A military dictatorship trying to suppress such a song reveals that beyond the perfect pop songcraft and immaculate arrangements, Clube Da Esquina also signified the subtlest and most profound of revolutionary acts. “The military dictatorship imposed an element of urgency,” journalist Paulo Thiago de Mello wrote about the repressive political climate that surrounded Esquina. “And this is something that those who did not live those days may have difficulty understanding. The suffocation provoked by the dictatorship made life urgent.” Under such tyranny, the idyllic possibilities of youth are crushed. Be it Stalinist Soviet Union, the Khmer Rouge in Cambodia, or under the brutal military dictatorships that sprang up throughout the Southern Hemisphere in the ’60s and ’70s, social bonds are not just strained and severed, but also called into question. It’s no coincidence then that Nascimento references the Mexican Revolution hero Emiliano Zapata in the first minute of the album.

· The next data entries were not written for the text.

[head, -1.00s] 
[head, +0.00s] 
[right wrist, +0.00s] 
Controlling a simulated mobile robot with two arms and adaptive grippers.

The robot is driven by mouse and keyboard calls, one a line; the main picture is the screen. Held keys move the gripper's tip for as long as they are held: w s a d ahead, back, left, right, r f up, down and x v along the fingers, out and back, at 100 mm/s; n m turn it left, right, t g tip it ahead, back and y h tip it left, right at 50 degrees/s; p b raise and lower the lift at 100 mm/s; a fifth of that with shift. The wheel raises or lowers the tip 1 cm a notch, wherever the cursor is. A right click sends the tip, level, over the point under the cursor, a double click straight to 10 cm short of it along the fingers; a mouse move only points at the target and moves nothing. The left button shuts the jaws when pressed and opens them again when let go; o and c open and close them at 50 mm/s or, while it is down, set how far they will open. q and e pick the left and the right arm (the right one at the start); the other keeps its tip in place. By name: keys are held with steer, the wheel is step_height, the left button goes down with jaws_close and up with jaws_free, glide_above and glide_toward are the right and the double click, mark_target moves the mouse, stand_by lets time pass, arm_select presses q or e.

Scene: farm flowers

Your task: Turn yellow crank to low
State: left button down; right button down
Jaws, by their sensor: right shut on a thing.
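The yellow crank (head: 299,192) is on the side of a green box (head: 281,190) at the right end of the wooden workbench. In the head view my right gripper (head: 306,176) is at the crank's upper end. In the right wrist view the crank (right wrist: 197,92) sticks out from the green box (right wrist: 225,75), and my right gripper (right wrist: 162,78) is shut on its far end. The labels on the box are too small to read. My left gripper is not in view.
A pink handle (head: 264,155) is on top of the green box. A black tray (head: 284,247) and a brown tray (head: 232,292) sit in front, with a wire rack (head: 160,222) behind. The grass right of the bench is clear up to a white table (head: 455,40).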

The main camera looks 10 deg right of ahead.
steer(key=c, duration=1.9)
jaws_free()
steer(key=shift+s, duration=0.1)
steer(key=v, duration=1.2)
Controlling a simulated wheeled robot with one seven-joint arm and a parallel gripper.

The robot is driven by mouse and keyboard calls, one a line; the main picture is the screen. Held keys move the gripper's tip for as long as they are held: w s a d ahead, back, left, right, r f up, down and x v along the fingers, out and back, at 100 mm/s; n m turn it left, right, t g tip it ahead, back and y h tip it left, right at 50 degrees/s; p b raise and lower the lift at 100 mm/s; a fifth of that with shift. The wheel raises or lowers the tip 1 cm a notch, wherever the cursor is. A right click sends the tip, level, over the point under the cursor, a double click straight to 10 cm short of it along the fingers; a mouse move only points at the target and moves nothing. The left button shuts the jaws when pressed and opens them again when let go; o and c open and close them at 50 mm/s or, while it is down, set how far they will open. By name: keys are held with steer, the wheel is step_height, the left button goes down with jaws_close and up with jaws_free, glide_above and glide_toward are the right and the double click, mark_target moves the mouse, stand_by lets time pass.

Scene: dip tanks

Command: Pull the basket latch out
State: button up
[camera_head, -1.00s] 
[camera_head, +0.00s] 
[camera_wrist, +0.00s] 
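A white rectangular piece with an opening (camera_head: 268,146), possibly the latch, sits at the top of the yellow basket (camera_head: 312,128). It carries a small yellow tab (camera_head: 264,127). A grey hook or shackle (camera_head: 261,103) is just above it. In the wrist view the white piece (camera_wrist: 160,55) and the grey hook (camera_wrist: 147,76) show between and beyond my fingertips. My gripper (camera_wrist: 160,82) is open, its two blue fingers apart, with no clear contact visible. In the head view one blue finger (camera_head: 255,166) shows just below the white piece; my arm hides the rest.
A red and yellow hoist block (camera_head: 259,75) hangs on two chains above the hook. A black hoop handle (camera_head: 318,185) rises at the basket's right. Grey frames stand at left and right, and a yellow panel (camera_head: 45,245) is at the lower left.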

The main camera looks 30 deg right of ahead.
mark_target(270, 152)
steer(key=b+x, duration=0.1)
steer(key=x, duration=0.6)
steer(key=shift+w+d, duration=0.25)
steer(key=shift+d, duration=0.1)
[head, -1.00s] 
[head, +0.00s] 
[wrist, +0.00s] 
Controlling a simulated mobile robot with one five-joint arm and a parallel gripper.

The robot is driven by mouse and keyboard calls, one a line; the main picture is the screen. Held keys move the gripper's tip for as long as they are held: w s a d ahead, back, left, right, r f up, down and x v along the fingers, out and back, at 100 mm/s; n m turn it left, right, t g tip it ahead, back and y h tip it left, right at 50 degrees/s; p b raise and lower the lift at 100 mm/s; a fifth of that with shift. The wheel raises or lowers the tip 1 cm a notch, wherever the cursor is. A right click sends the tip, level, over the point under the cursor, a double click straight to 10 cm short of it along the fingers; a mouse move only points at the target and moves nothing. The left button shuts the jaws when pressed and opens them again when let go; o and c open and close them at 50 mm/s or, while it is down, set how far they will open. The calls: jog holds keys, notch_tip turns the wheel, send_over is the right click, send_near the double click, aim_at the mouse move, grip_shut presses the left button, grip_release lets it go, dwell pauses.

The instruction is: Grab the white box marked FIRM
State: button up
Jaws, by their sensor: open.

“Totalitarian government, like all tyrannies, certainly could not exist without destroying the public realm of life…by isolating men,” wrote Hannah Arendt in her 1951 classic The Origins of Totalitarianism. “But totalitarian domination as a form of government is new in that it is not content with this isolation…It bases itself on loneliness, on the experience of not belonging to the world at all.” In hanging and playing together, Milton Nascimento and his friends provided a beacon in the midst of their country’s “vazio cultural” (or cultural void).

Clube Da Esquina, the album itself and the subsequent movement, emphasized casual social encounters and the importance of getting together and playing, and as a result, it elevated not just Nascimento, but the entire collective. That spirit of collaboration continued for Nascimento well after, be it with saxophonist Wayne Shorter on the 1974 album Native Dancer that reintroduced him to a North American audience or his subsequent collaborations with everyone from Duran Duran to Pat Metheny to Quincy Jones.

Such a sense of camaraderie and community can be heard in the brief, joyous minute and a half of “Saídas E Bandeiras Nº 2,” with Nascimento’s falsetto and the guitars arcing to their uppermost registers and towards a not yet possible but still imaginable future: “To walk down avenues facing up to what’s over our heads/To join all forces, to overcome that tide/What was stone becomes a man/And man is more solid than the tide.” In playing on the corner together, Nascimento and his friends—and even Tonho and Cacau sitting on a patch of dirt—all of them became the face of Brazil.